MatthewFlamm / pynws

⛈️ A python library to asynchronously retrieve weather observation from NWS/NOAA
MIT License
33 stars 10 forks source link

Retrieve any forecast layer for arbitrary datetimes #66

Closed lymanepp closed 2 years ago

lymanepp commented 2 years ago

Here's my initial prototype of supporting retrieval of any forecast layer for arbitrary datetimes.
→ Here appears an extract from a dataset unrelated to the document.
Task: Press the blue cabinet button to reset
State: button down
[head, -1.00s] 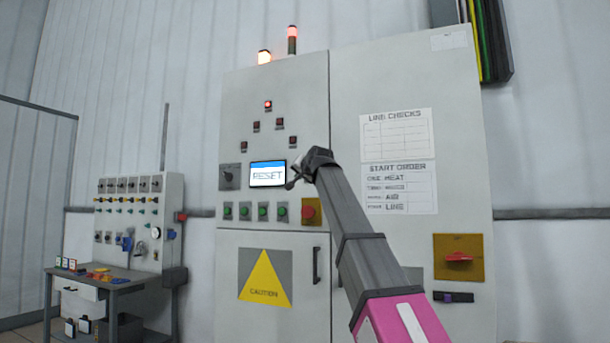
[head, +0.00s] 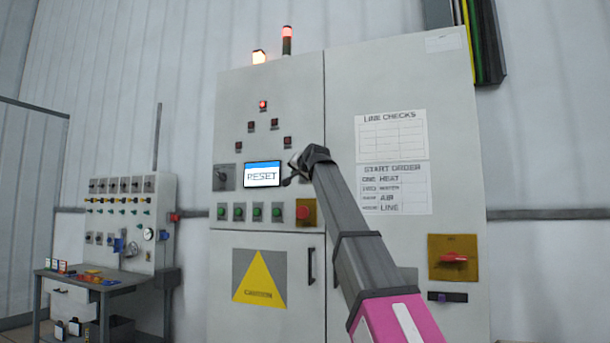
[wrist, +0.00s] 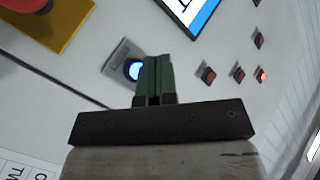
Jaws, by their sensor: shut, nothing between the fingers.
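The blue cabinet button (wrist: 135,70) glows on a small grey plate in the wrist view. My gripper (wrist: 155,60) is shut and empty, its green fingers side by side. The fingertips overlap the button's right edge in the picture and hide part of it; I cannot tell whether they touch it. In the head view my gripper (head: 288,178) is at the cabinet front (head: 230,110), just right of the screen (head: 262,174) that reads RESET. The button is not visible there, behind my gripper.
Close below my gripper sits a red mushroom knob (head: 303,212) on a yellow plate; it also shows in the wrist view (wrist: 25,5). Several green buttons (head: 257,213) line up to its left. Red lamps (head: 263,105) are above the screen. A workbench (head: 100,285) stands at left.

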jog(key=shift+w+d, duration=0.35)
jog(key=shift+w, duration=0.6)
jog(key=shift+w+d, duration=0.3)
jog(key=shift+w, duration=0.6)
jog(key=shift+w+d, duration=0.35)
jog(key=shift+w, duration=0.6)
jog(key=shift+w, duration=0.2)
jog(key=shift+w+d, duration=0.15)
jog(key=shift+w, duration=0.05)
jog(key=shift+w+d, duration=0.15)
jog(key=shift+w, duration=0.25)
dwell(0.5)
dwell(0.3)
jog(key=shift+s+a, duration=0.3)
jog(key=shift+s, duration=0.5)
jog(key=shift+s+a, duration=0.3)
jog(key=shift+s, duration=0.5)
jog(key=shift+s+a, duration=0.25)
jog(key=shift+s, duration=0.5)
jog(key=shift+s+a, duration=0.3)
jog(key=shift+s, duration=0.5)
The get_forecast_all() method should be changed to return a Forecast instance.

import aiohttp
import asyncio
import pynws
from datetime import datetime
from scipy.interpolate import interp1d

COORD = (30.022979, -84.982518)
USERID = "president@whitehouse.gov"

class Forecast:
    def __init__(self, data, interpolation="linear"):
        if not isinstance(data, dict):
            raise ValueError(f"'data' must be a dictionary")

        self._data = data
        self._interpolation = interpolation
        self._functions = {}

    @staticmethod
    def _parse_iso_8601_time(time_string):
        return datetime.fromisoformat(time_string.split("/")[0])

    def _make_function(self, layer):
        values = self._data[layer]["values"]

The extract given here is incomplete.